Parsley, sage, rosemary and thyme
I walked down the hill to the Aude, crossed the Vieux Pont, and saw the familiar red and white markings of the grande randonne above a coquille Saint Jacques. I decided to abandon M. Lepere, and to follow the GR.
I turned left and walked along beside the river. As in any large city, lost and lonely men sat on benches waiting for something to happen. One accosted me and wanted to talk. I didn't understand him but that didn't seem to matter.
It is much easier and more enjoyable to follow the markings than to consult guide book all the time. However, you only have to miss one of the signs to get lost. I took a wrong turning on the outskirts of town, and a man stopped his car to put me right. Be sure you take the Rue de Romarin," he said. I thought of my little herb garden.
At last, I reached the open fields. I stripped the wild oats from their stems and scattered them to the wind. I chatted with a couple of chooks. And then I met a man with three dogs.
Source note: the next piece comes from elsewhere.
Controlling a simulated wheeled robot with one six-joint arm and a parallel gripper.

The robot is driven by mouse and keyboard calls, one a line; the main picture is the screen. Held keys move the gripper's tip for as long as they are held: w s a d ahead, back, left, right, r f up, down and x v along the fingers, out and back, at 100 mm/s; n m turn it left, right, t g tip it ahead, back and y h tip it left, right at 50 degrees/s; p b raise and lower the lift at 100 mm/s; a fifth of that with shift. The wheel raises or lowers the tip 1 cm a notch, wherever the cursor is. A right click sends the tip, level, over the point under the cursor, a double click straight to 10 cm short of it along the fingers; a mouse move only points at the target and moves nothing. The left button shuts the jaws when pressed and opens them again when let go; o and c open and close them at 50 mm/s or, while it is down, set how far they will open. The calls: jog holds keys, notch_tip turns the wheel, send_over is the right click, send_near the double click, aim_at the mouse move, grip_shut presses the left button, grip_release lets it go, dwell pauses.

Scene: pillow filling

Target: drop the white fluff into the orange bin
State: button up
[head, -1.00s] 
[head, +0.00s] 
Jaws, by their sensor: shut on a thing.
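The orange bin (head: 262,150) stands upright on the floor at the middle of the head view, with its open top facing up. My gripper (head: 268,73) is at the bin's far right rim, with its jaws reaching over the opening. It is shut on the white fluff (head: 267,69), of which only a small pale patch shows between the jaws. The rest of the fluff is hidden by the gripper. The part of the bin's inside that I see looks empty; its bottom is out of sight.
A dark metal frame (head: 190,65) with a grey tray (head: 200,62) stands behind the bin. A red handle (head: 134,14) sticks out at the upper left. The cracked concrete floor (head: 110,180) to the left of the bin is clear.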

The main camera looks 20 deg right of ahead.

We walked together around a lake. The dogs knew their routine. At regular intervals they would plunge into the lake.
In the village of Lavallette. I asked a wizened old man if there was a bar in town. "No beer, no coffee," he said with a malevolent smile. So I ate a banana on a bench beside the Club de Pétanque. The wind made the sound of rushing water in the poplars.
Eventually, I found a coffee at Arzens. Two men and a woman were talking in a bar. It was a conversation I've heard many times in a bar, but never understood. It came in bursts, rising and falling, rumbling along quietly and then rising in a crescendo of guttural ejaculations before falling again into near silence. I was reminded of the harsh cries of a crow, but also the squawk of a parrot, and perhaps the hee haw of a donkey.
Later, I encountered something of the same at a bar at Montreal. This time I could hear loud shouts and huge banging sounds, as if someone were being thrown into the bar. Was it safe to go in there, I wondered. I ventured in cautiously, to find that the proprietor and his friends were watching a game on the television, and slapping their fist on the bar at exciting moments. This is serious rugby country.
I climbed gradually all day, and by the afternoon I was on the ridge overlooking the plain. I heard a solitary lark. My spirits were uplifted.
I am staying at the municipal gite. Three others have arrived, a Dutch couple and a French woman, a serious pilgrim indeed. More about them later.
The church, a collegiale, once a study centre for clerics, is very impressive from the outside. It dominates the surrounding countryside. Inside it is very somber, adorned with many paintings and wall coverings.